We have placed men into the office of the Presidency that arguably participated in colonial genocide; consider George Washington, who earned the moniker “Town Destroyer” among the Six Nations of the Iroquois Confederacy by ordering their villages destroyed in total war, or Andrew Jackson’s conduct during the Creek War. Presidents have used the office to support genocide, from Ronald Reagan aiding the Guatemalan government against the Mayans in the name of anti-communism to our present day, bipartisan, pan-administration support for the Saudi campaign in Yemen. We have even had administrations outwardly declare indifference if a genocide was to occur, as when Henry Kissinger informed Richard Nixon that a hypothetical gassing of Soviet Jews was, perhaps, a humanitarian issue. Throughout forty-five Presidents, this country has run the gauntlet of leaders who personified colonialism and imperialism.
Throughout our history, we’ve committed genocide; we’ve aided it, we’ve ignored it, and, of course, we’ve denied it. Now, we can also say we joked about it. While bigoted humor is by no means as evil or as tragic as the bloodlettings that make up our legacy, it is a sign that we have moved beyond the point of ignoring or denying our history to accepting it.
This type of discourse is not new. Most prominently, back in August of 2015, Fox News’ Jesse Watters, a panelist on their program The Five, chimed in on the discussion of then-candidate Trump’s immigration policy as followed: “Listen, I know it’s going to be a Trail of Tears, but it’s a simple plan: protect the border, protect families, protect jobs.” Watters mentioned the Trail of Tears apropos of nothing and even framed it positively. While it took a few years, that vile mindset has finally been weaponized as duel two-hundred-eighty-character shotgun blasts towards a sitting Senator and Presidential candidate at the expense of those who it really harmed.

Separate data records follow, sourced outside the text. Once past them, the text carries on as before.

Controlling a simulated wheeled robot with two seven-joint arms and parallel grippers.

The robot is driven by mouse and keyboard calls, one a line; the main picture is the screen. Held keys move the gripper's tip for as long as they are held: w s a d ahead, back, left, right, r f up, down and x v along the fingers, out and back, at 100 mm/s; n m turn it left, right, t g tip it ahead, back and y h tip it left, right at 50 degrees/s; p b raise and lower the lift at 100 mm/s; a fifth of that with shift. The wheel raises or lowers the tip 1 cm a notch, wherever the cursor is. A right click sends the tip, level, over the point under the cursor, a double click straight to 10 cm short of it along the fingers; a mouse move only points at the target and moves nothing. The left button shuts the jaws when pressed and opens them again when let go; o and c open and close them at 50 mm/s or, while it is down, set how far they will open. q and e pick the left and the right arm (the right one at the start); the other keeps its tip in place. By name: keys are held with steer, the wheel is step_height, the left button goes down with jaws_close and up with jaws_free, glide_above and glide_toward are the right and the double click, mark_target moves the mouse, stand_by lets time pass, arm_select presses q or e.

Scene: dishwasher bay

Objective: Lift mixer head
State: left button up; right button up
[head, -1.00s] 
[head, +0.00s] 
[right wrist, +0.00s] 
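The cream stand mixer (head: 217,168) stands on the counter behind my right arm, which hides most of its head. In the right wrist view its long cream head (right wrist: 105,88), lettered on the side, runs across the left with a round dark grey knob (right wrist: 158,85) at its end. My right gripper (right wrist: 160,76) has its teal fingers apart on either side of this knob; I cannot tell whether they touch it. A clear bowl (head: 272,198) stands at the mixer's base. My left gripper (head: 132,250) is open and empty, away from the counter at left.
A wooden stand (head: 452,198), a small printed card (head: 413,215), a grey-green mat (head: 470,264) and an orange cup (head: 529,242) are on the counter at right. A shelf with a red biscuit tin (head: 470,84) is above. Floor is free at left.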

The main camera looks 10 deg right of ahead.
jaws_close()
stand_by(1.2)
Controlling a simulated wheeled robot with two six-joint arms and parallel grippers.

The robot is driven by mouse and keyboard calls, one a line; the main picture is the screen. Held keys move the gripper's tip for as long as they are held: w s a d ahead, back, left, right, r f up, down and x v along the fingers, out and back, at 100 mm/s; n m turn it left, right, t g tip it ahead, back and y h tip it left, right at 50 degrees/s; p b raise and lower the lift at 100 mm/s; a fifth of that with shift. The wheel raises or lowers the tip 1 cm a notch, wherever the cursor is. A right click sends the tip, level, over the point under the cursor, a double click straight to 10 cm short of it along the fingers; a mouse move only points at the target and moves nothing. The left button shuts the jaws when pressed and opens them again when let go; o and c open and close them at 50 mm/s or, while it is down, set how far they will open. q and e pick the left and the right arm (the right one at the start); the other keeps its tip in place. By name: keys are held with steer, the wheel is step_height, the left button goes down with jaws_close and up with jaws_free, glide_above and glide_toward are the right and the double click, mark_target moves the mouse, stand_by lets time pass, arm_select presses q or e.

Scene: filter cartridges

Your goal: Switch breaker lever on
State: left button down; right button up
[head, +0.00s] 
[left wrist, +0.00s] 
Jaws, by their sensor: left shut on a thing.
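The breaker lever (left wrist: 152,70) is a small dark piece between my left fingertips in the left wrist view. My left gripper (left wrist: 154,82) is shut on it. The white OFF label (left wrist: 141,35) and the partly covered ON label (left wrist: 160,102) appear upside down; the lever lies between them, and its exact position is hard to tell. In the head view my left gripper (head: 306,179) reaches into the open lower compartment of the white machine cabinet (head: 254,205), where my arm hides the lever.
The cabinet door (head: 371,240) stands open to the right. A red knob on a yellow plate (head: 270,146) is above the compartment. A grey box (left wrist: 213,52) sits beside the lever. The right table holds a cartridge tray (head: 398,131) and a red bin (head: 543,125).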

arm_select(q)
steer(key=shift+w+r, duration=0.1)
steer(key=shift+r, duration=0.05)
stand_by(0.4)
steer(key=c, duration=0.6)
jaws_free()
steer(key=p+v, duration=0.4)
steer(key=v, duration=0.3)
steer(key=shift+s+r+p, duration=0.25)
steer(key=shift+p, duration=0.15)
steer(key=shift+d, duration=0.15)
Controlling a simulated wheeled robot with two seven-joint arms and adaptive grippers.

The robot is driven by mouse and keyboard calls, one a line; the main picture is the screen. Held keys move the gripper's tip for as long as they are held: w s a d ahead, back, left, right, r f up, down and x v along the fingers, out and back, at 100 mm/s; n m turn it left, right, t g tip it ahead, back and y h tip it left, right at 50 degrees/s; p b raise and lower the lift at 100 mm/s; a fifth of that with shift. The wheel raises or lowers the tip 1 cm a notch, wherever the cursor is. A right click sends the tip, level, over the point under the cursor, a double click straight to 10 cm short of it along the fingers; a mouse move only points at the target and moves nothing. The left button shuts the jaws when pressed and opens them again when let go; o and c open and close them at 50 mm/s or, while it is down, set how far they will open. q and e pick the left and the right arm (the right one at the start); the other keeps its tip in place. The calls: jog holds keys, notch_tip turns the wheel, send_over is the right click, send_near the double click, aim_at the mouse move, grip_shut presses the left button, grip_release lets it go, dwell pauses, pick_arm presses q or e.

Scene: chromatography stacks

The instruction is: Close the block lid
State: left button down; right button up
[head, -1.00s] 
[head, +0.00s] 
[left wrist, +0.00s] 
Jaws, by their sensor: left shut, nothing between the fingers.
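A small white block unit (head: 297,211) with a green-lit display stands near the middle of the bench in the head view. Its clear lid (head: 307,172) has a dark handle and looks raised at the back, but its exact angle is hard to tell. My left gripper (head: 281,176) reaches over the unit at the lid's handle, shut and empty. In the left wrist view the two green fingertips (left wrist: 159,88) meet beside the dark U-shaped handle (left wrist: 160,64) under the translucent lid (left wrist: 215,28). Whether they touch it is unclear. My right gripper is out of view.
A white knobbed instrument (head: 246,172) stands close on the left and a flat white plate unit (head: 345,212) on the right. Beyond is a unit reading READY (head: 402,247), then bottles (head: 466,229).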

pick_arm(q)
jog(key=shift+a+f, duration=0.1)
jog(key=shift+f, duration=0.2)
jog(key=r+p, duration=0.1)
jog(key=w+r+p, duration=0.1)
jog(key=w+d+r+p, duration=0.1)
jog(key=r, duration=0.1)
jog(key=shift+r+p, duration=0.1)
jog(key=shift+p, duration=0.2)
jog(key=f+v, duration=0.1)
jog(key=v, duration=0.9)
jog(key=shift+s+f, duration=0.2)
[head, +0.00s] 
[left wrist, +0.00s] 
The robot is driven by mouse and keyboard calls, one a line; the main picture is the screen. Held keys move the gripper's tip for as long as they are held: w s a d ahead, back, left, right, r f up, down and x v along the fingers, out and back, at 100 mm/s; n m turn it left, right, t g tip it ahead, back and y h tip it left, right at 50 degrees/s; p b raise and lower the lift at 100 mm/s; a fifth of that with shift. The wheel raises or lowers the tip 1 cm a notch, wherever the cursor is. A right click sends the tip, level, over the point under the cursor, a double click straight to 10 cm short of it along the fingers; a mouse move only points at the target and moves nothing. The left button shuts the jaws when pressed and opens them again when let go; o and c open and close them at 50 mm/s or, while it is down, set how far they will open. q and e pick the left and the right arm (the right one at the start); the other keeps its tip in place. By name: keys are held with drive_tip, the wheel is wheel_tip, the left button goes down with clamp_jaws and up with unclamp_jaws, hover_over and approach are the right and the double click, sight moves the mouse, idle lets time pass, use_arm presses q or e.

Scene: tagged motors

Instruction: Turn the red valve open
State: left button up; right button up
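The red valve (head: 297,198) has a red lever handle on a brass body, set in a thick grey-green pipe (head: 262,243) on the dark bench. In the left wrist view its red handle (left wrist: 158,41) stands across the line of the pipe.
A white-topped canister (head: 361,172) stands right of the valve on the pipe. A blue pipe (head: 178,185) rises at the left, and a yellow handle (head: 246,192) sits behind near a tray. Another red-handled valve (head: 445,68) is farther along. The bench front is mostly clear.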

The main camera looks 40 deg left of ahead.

That isn’t genocide denial. Denialism would be the moments of our history where we pretend that genocide only started in the Twentieth Century with Ottomans or with Nazis or when we believe the civic myths of the Indian Wars. This is a step beyond. We’ve reached the point where the murderous legacy can be used as a joke by the sitting leader of the country that committed the crimes.